What the task requires »
Find the line containing "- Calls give" and copy it exactly, along with every line after it up to and including the line containing "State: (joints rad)". Copy nothing else.

Robot tool calls:
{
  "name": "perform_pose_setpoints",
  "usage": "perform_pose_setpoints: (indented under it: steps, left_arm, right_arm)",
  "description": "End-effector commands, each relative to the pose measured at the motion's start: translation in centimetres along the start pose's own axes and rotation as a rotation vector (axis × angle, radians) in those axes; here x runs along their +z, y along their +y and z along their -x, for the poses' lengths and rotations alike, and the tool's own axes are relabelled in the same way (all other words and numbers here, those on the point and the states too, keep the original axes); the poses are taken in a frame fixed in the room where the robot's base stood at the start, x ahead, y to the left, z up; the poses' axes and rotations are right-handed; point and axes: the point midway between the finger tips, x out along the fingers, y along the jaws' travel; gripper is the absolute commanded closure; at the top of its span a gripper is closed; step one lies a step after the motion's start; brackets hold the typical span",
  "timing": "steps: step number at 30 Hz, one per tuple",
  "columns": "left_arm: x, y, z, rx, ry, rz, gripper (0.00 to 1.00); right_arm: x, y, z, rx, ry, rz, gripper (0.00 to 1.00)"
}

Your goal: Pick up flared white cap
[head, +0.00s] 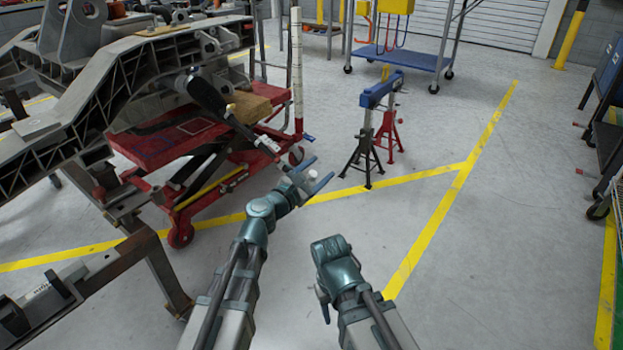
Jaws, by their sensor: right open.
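My left gripper (321,169) reaches out past the right side of the red cart, with its two dark blue fingers spread apart. A small white piece (314,175), possibly the flared white cap, shows between these fingers. It is too small to tell its shape, or whether the fingers touch it. My right gripper (323,302) is lower in the picture, right of the left arm, over the bare floor. It is open, partly hidden by its own wrist, and nothing shows in it.
The red cart (160,148) stands under a large grey chassis frame (75,115) at left, with a cardboard-coloured block (248,106) on it. Black and red stands (364,160) with a blue bar stand ahead. A blue wheeled rack (400,57) is behind.

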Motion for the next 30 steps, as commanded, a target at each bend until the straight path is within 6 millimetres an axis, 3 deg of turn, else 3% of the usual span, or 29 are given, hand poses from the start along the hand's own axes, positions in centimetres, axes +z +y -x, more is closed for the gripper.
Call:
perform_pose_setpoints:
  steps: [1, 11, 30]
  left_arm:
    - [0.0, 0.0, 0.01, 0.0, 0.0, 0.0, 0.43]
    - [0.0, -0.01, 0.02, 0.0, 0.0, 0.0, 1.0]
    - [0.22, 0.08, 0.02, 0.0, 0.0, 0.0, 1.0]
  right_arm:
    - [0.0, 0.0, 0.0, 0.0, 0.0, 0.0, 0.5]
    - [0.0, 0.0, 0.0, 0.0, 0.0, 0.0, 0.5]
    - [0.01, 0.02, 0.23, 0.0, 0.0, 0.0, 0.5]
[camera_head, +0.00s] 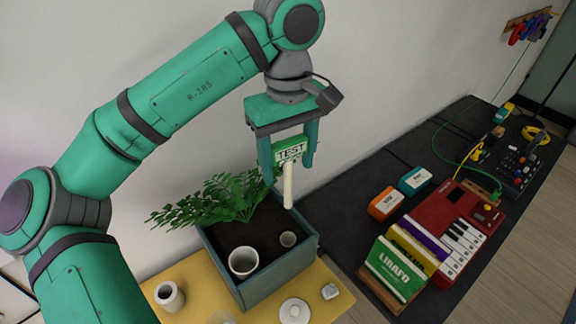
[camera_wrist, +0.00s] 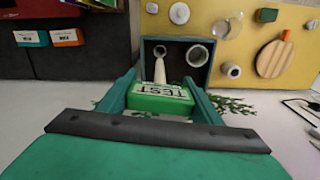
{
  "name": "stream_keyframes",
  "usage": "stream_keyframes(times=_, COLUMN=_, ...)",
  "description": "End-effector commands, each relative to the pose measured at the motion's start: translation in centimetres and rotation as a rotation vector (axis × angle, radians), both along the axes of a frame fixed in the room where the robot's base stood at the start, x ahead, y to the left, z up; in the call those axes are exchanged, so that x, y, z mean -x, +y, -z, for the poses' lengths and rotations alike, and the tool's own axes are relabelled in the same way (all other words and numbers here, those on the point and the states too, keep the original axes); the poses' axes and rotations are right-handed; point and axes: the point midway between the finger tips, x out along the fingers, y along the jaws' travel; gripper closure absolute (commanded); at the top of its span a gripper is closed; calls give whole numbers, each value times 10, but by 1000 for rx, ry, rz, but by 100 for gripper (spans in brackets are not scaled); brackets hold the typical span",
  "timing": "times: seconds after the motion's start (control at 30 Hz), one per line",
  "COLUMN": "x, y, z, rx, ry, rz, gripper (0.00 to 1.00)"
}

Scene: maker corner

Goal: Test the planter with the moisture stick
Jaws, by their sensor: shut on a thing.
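The moisture stick (camera_head: 290,152) has a green head marked "TEST" and a pale prong pointing down. My gripper (camera_head: 290,160) is shut on its green head. The stick also shows in the wrist view (camera_wrist: 161,97), with its prong towards the planter. The planter (camera_head: 278,272) is a blue-grey box of dark soil on the yellow table, with a leafy green plant and two pale round cups in it. In the head view the prong's tip appears above the planter's back right edge; I cannot tell its exact height. The planter also shows in the wrist view (camera_wrist: 207,72).
A white lid (camera_head: 294,311), a small pale block (camera_head: 330,291) and a small pot (camera_head: 170,296) sit around the planter. A wall stands behind.

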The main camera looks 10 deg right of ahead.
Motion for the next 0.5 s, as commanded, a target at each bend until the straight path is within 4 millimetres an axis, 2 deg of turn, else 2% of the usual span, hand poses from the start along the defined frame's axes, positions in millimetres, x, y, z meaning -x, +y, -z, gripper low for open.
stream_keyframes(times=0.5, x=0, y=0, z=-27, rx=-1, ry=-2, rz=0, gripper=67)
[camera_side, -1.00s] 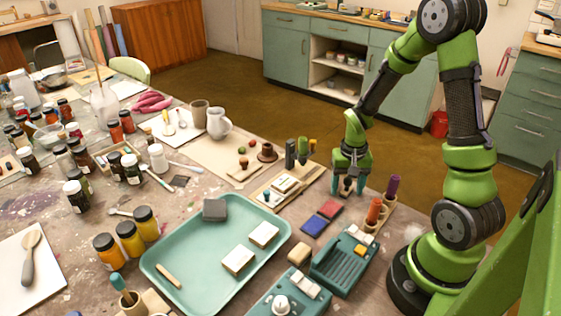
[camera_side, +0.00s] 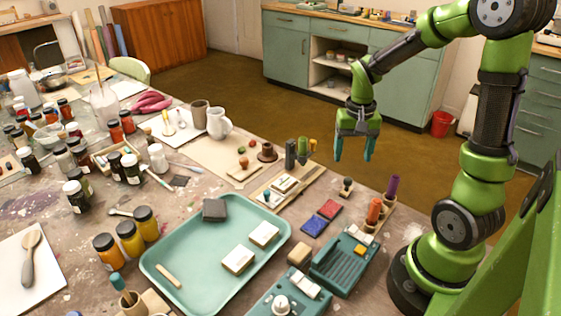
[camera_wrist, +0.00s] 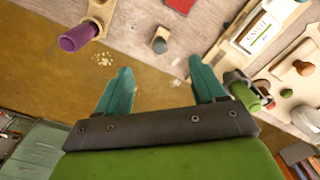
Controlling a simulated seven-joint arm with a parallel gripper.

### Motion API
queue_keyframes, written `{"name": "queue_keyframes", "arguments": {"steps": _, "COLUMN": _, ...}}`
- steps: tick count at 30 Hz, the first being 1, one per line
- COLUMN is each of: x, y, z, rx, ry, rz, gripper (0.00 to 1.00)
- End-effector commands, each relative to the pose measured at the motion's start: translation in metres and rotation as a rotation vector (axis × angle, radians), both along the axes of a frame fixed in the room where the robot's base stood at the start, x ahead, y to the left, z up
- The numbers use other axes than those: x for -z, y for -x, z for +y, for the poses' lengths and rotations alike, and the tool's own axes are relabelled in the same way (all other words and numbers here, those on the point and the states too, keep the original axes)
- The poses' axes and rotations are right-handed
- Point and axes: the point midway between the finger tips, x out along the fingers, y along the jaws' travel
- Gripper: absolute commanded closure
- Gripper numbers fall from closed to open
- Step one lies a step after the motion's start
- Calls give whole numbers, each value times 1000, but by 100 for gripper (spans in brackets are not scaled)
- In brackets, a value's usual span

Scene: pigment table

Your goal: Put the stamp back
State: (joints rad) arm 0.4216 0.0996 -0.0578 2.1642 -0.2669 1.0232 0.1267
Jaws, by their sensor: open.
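A small stamp (camera_side: 347,186) with a dark rounded handle and a wooden base stands upright on the table, near its far edge. In the wrist view the stamp (camera_wrist: 160,42) shows beyond and between my fingertips, apart from them. My gripper (camera_side: 353,157) is open and empty, raised above the table edge; its two teal fingers also show in the wrist view (camera_wrist: 160,68). A purple-handled tool (camera_side: 393,187) and an orange-handled one (camera_side: 374,211) stand upright in a wooden rack to the stamp's right.
Red (camera_side: 329,209) and blue (camera_side: 314,227) pads lie in front of the stamp. Green-handled pieces (camera_side: 290,154) stand by a wooden board to the left. A teal tray (camera_side: 200,275) and a ridged teal box (camera_side: 335,272) are nearer. The air around my gripper is clear.

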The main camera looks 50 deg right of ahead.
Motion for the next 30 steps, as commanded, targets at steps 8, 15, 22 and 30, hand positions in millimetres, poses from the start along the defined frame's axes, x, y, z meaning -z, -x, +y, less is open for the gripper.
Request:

Exercise answer »
- Calls give whole numbers, each value times 1000, but by 100 for gripper (spans in brackets are not scaled)
- In brackets, a value's usual span

Scene: pigment table

Your goal: Put the stamp back
State: (joints rad) arm 0.4216 0.0996 -0.0578 2.1642 -0.2669 1.0232 0.1267

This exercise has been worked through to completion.